The administration needs to be candid about its prewar aims and how they relate to the buzzphrase, “regime change.” It could reiterate that at the outset it sought to denuclearize Iran, end its drone and missile capabilities, disrupt its theocratic and military command and control, strangle aid to its terrorist proxies, diminish Iran as a regional and anti-American threat, and hope that such aid to Iranian dissidents (“help is on the way”) might soon lead to their successful removal of the regime.
Then it can honestly say that regime change was not its original goal, but it always hoped that the radical diminishment of Iranian power and prestige might empower its sizable and growing domestic resistance, which the U.S. sought to help by diminishing the theocracy.
The administration needs to counter left-wing and far-right hysteria about the supposedly undue influence of Israel.
Israel and the U.S. have many shared agendas—not all, but many—and weakening Iran in this operation is certainly at the top of their shared list. We realize that because we are powerful and at a distance from Iran, while Israel is nearer and more vulnerable, it will, from time to time, have different views of and solutions to Iran’s existential threats and must operate for its own national self-interest, as we do for our own.

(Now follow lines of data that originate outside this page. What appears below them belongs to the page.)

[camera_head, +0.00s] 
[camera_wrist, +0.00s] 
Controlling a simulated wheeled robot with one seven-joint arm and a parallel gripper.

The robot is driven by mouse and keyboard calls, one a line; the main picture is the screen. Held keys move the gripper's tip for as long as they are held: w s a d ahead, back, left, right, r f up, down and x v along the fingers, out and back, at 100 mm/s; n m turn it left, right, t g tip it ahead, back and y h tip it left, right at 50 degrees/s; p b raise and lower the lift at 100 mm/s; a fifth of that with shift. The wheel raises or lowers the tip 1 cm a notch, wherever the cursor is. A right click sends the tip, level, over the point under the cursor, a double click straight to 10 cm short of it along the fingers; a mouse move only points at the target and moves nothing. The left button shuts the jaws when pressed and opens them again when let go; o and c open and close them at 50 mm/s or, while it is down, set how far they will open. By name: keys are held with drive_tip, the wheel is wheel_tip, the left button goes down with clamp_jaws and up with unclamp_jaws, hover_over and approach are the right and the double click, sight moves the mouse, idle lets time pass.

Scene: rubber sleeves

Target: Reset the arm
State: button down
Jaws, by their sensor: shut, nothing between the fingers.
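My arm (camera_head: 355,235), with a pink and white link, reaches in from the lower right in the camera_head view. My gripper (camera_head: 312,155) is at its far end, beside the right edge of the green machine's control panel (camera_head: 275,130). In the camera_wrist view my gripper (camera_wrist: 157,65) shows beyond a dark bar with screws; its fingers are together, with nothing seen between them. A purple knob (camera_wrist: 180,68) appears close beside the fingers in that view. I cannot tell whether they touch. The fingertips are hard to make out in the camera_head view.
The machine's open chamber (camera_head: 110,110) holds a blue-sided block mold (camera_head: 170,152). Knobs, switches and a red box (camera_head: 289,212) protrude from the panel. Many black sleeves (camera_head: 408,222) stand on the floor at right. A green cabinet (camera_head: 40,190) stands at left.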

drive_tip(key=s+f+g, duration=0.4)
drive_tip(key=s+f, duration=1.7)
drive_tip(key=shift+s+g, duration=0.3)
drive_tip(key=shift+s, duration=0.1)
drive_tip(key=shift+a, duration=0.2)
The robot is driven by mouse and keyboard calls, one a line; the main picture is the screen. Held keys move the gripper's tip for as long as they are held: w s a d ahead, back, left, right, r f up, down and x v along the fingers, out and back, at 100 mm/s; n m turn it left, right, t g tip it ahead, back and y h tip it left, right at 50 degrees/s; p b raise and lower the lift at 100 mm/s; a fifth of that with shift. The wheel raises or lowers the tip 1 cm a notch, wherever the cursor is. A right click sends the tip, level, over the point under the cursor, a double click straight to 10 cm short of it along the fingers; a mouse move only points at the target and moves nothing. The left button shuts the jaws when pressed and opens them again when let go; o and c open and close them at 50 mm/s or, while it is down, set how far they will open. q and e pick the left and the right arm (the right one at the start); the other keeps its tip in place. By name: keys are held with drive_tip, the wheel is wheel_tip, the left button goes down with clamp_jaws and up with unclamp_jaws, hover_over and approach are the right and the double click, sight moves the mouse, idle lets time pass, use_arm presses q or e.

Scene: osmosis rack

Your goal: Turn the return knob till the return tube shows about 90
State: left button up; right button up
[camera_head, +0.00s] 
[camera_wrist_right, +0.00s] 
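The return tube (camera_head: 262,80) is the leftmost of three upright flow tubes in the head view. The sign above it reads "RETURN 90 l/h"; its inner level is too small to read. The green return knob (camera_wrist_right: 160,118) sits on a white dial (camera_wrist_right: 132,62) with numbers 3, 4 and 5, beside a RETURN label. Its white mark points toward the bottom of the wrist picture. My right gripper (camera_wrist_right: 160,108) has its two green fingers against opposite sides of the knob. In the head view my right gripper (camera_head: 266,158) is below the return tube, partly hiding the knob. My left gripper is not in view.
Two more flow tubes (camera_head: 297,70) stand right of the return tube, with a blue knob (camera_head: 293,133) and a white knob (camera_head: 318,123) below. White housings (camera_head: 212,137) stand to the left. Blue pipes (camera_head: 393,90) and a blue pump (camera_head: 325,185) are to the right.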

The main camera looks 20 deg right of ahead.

But when our national interests dovetail—no terrorist entity has killed more Americans in the last half-century than has Iran—then we are proud and lucky to partner with Israel, a democracy and free society with a formidable record of military competency and a larger air force than any of our NATO partners—including Turkey, France, the UK, and Germany.
Despite the frenzy, the military side of the operation has gone particularly well, often conducted in brilliant fashion. But the hysterical politics of the war have been dangerous to the degree that it now threatens the very mission itself.
Remember: all that can be clearly won through battle can be lost through politics—as post-Vietnam America should know all too well.